Exercise task: Repeat exactly the lines from the line containing "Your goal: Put" to the last line of the listing, including both.

Given information:

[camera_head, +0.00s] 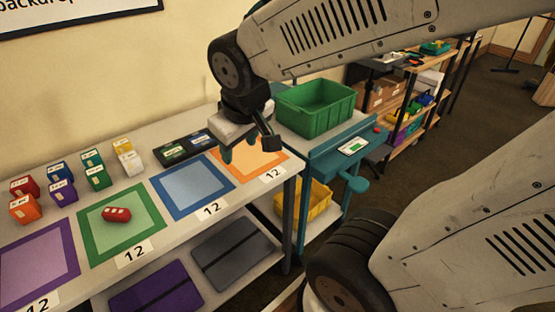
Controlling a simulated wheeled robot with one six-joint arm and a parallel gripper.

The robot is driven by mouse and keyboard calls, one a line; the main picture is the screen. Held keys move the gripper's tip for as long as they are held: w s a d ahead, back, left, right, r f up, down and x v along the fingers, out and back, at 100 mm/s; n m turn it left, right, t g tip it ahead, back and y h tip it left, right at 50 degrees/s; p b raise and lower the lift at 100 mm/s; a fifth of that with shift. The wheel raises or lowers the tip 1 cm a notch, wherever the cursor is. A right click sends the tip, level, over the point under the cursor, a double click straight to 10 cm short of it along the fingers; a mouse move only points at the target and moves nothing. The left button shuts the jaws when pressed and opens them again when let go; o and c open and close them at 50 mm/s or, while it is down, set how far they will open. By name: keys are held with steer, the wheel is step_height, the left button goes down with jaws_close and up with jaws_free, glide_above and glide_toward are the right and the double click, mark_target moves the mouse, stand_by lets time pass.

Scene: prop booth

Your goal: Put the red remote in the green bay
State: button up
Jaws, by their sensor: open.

Exercise response:
Your goal: Put the red remote in the green bay
State: button up
Jaws, by their sensor: open.

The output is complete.